Disney DVD’s slogan is Moves, Magic and More. They got the more part right for sure.
There I am trying to back up my copy of Wall_e_lic2_d1 so that once the kids have scratched the living bejesus out of the playing version, a new one can be generated from the master. And also as to avoid the annoying ads, language selection and other remote-control-based activity at the start – just shove it in the DVD player and walk away. Thankfully Australian copyright law lets me do this.
The studio have been dicking around with the disk’s table of contents, giving it over seventy files it claims are five gig in size – which, giving the DVD specification, is not possible. What you need to do in circumstances like this is play it in some player that will tell you what the magic track that actually contains the movie, not some hacked version of it. Then back that one up.
In the case of this particular disk it’s track 53, 1:33:26 long weighting in at 5425.95MB in size.
Thing is, DVDShrink barfs on it. Like it does Cars, but for different reasons. Thankfully I’ve recently discovered that Linux has an equivalent to DVDShrink, but this one is still being maintained. K9copy is it’s name; Cars was processed with no problems, and it was only the tomfoolery on Wall-E that caused a pause in activity.
So there’s one less application that I need a copy of Windows to run.
Sorry to burst your bubble, but my understanding is that Australian copyright law doesn’t currently allow for the copying of DVD’s for backup/private/domestic use. (See the information sheet at http://www.copyright.org.au/g097.pdf) It ought to, but it doesn’t.
My research seems to support your position. I can copy VHS to DVD as much as I like, but not DVD to DVD. Australian copyright law is almost as nuts as the US.

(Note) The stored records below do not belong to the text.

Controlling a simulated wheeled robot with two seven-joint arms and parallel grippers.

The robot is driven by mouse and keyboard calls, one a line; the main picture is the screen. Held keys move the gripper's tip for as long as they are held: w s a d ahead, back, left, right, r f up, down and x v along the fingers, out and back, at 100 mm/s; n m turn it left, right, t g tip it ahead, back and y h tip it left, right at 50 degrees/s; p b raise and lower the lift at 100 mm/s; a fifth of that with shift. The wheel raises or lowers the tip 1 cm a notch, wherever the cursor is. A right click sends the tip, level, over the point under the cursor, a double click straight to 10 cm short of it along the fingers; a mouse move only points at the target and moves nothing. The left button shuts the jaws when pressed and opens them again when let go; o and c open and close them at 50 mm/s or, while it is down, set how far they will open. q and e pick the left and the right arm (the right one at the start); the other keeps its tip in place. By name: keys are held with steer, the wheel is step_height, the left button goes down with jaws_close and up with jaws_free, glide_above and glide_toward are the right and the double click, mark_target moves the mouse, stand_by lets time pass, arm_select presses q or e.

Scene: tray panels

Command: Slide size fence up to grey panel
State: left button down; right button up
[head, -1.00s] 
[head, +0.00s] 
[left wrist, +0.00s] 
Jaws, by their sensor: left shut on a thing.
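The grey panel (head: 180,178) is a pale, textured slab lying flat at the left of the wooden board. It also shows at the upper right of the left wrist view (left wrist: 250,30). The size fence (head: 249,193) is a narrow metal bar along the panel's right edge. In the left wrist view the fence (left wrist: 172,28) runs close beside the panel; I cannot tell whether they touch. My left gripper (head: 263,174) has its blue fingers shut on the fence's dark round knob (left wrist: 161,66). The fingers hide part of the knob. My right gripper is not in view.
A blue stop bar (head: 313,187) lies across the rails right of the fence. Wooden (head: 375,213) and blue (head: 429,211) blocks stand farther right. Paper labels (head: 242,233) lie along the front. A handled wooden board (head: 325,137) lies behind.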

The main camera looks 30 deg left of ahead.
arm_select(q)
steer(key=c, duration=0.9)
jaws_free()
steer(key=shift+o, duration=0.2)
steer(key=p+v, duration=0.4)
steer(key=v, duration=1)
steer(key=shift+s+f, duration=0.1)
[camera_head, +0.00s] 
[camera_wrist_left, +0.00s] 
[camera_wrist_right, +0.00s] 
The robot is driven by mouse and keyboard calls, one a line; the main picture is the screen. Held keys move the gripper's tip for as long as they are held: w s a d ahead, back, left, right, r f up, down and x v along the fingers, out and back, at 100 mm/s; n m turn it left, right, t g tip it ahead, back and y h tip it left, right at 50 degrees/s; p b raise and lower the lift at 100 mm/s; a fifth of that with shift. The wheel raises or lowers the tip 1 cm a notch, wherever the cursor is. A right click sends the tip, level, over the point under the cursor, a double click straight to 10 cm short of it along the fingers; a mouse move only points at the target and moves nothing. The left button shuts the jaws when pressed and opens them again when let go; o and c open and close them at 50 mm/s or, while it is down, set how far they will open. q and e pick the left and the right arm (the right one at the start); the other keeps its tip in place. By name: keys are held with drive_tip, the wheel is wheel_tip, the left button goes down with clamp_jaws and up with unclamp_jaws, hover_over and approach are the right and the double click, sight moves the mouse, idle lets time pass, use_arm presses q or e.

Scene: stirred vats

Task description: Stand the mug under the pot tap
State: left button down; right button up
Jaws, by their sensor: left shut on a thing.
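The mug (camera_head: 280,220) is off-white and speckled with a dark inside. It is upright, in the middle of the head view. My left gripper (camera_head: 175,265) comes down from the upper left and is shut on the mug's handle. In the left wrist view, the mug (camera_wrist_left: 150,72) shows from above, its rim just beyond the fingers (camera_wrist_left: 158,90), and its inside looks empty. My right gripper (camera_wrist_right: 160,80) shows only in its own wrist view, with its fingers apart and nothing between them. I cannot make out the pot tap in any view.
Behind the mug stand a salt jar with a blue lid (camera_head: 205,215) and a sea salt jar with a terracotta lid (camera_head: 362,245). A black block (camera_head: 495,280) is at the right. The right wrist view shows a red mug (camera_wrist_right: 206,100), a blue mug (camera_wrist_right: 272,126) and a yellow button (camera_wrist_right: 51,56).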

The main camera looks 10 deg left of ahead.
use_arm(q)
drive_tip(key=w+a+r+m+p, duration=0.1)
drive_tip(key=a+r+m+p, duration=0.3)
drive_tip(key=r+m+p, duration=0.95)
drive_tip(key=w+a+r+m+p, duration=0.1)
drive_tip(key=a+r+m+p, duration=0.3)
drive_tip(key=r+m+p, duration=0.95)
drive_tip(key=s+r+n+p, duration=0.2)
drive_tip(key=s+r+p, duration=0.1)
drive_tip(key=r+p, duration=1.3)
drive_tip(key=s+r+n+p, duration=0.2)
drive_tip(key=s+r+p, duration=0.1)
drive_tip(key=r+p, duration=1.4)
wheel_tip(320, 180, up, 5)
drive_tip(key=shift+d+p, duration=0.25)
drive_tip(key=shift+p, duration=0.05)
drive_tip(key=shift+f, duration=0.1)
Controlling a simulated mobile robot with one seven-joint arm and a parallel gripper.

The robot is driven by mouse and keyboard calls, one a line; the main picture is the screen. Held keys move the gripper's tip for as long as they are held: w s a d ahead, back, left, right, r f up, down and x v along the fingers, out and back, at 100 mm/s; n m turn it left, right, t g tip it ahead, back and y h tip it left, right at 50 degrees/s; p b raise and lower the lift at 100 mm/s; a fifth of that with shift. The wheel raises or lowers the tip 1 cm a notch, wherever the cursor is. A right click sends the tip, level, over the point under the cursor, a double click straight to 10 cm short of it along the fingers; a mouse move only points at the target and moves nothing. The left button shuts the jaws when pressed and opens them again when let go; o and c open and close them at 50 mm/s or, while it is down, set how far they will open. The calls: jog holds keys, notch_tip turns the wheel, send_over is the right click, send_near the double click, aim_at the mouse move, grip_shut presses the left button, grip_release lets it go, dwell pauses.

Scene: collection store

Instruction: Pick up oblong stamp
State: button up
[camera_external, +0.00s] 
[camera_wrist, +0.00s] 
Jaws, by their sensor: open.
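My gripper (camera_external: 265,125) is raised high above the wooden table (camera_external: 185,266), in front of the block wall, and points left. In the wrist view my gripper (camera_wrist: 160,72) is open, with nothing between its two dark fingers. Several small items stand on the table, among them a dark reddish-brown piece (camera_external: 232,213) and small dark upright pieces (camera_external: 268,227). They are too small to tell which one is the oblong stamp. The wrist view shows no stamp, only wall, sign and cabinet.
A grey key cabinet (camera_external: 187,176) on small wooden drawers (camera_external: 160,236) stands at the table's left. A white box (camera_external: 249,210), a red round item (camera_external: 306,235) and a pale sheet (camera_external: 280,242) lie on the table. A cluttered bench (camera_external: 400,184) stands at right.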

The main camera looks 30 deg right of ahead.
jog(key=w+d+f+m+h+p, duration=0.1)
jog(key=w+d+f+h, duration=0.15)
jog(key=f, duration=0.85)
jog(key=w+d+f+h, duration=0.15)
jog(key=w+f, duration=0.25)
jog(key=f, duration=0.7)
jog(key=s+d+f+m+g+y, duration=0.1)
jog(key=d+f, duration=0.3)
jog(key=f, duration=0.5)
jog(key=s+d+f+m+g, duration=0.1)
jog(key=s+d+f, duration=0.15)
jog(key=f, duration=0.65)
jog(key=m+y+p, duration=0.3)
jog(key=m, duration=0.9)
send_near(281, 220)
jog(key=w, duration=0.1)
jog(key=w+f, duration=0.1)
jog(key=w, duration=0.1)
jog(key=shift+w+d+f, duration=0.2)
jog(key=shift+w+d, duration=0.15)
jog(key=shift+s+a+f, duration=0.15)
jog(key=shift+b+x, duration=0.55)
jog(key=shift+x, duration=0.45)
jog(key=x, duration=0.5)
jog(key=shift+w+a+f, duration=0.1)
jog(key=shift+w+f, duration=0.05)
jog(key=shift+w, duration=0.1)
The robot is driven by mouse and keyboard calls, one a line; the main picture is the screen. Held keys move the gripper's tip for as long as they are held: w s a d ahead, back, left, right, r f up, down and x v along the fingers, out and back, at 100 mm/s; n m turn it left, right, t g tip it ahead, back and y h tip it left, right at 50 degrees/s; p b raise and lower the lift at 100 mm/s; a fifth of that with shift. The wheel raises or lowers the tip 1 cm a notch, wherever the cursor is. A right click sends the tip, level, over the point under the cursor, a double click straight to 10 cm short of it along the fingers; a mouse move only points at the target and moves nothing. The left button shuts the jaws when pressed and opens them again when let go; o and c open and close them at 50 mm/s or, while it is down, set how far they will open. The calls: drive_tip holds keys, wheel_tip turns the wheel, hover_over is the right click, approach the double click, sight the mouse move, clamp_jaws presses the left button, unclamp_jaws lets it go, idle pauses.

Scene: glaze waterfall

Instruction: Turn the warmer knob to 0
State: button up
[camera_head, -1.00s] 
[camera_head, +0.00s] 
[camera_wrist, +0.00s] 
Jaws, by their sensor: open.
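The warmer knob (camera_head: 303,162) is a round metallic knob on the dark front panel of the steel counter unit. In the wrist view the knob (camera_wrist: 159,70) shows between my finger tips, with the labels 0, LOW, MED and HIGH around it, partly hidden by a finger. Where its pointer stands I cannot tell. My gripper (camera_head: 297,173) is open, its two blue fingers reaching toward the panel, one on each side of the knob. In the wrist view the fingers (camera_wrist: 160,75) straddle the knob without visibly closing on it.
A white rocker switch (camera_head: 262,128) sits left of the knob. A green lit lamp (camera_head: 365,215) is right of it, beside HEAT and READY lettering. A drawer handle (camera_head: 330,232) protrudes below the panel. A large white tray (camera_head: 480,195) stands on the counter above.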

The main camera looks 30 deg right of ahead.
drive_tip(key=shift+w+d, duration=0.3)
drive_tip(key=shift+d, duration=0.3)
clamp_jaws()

Interestingly, the major distributors seem to beg consumers to copy their movies by putting those incredibly annoying, non-skippable anti-piracy warnings on the start of most disks. Do they think the kids downloading their movies off the interwebs ever see these ads? Pfh. And the money-lost-to-piracy figures; do they really believe that had it been impossible to obtain a free copy of the copyrighted material, the individuals who copied it would have actually bought it?
Well, I’m off to destroy all my infringing copies of my DVDs now and will only use the orginals in the future.
According to that you could make backups to another medium, blank Bluray disks?
Ooh yes. Our copyright laws (for music at least) permit you to make a copy that involves a change of format. So making MP3s from a CD is OK, or making a tape of a record is OK, but you can’t make a CD copy of a CD. If movies are the same, then you can’t make a DVD copy of a DVD for your own use, but you could make a Blu-Ray copy of a DVD without drama (unless it’s specifically forbidden).
Go with that.
So Josh, just copy the DVDs onto your computer, convert them to XVid or something and keep them there. Should be legit, no?
(I suppose copying from a pressed DVD onto a DVD-R doesn’t count.)
There are various (government issued) discussion papers out there that say something to the effect of you can only have one backup digital copy of something you’ve bought, and it’s got to be in another format to the one you bought it in. So you can rip your CD into MP3 and transfer to your iPod, but then you’ve got to delete the MP3s off your computer. Under this reasoning, MPEG2DVD->reauthored MPEG2 DVD isn’t cool, but a DivX of the original should be fine – which is ridiculous. You’ve got to have a different format? Why? Why not just one digital backup copy?